Half-Cell Potential Calculator

A half-cell potential (also reduction potential) is the voltage of an electrode half-reaction measured relative to the standard hydrogen electrode (SHE = 0.000 V). Standard values (E_standard) are tabulated at 1 M concentration, 1 atm, 25 degC. Non-standard values are calculated using the Nernst equation: E = E_std - (0.05916/n) * log10([Red]/[Ox]) at 25 degC.
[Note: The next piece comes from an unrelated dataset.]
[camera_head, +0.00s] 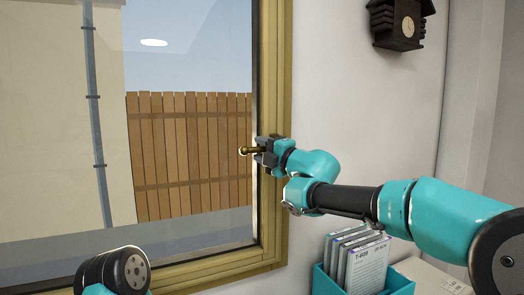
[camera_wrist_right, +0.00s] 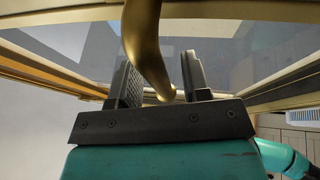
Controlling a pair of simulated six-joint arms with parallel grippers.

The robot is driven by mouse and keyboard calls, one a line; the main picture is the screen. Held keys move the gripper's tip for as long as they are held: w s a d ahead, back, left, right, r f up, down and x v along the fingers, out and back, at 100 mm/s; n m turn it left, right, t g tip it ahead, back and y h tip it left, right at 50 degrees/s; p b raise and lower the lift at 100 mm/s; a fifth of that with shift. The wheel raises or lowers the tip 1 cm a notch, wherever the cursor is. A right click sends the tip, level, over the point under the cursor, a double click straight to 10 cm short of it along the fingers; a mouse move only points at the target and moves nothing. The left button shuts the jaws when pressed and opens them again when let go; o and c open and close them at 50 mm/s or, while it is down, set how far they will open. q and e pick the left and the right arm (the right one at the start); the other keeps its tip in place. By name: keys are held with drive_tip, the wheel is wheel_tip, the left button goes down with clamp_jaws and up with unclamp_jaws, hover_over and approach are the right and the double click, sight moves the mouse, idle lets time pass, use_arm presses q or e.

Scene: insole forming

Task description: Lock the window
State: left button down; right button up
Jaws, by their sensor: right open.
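The window (camera_head: 190,60) has a wooden frame (camera_head: 272,60) and appears closed. Its brass handle (camera_head: 244,151) sticks out to the left at the right side of the frame. My right gripper (camera_head: 262,151) is at the handle, hiding part of it. In the right wrist view, the curved brass handle (camera_wrist_right: 146,45) comes down from the top and its end lies between the two dark fingers of the right gripper (camera_wrist_right: 160,82). The fingers are apart, with gaps on both sides of the handle. My left gripper is out of view; only part of my left arm shows at the bottom left.
A teal holder (camera_head: 330,284) with several labelled folders (camera_head: 362,262) stands below my right arm. A dark cuckoo clock (camera_head: 400,24) hangs on the wall at the upper right. The wall (camera_head: 365,110) between the window and the clock is bare.

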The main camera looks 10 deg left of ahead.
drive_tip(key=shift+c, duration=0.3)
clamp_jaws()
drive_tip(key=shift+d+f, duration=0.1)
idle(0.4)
The standard hydrogen electrode (SHE) is the reference: 2H+(aq, 1M) + 2e- to H2(g, 1atm) with E = 0.000 V by definition. All other standard reduction potentials are measured relative to the SHE. In practice, the SHE is difficult to use, so secondary reference electrodes are common: saturated calomel electrode (SCE, +0.241 V vs SHE) and silver-silver chloride electrode (Ag/AgCl, +0.197 V vs SHE).

E(vs SHE) = E(vs SCE) + 0.241 V = E(vs Ag/AgCl) + 0.197 V. To convert the other way: E(vs SCE) = E(vs SHE) - 0.241 V. Always state the reference when reporting potentials. Misidentifying the reference electrode is a common source of error in published electrochemical data.

For reactions involving H+ or OH-, the Nernst equation includes a pH-dependent term. For example, the oxygen reduction reaction in acidic solution (O2 + 4H+ + 4e- to 2H2O): E = 1.229 - 0.05916*pH at 25 degC. The potential changes by -59.16 mV per pH unit per electron (or -59.16/n mV per pH unit for n electrons involving one H+ per electron).

The formal potential (E_formal) is the measured potential at equal concentrations of oxidized and reduced species in a specific medium, accounting for activity coefficients and complexation. It replaces E_standard for practical calculations in real solutions. For example, Fe3+/Fe2+ has E_standard = +0.771 V but E_formal = +0.68 V in 1 M H2SO4 due to activity effects.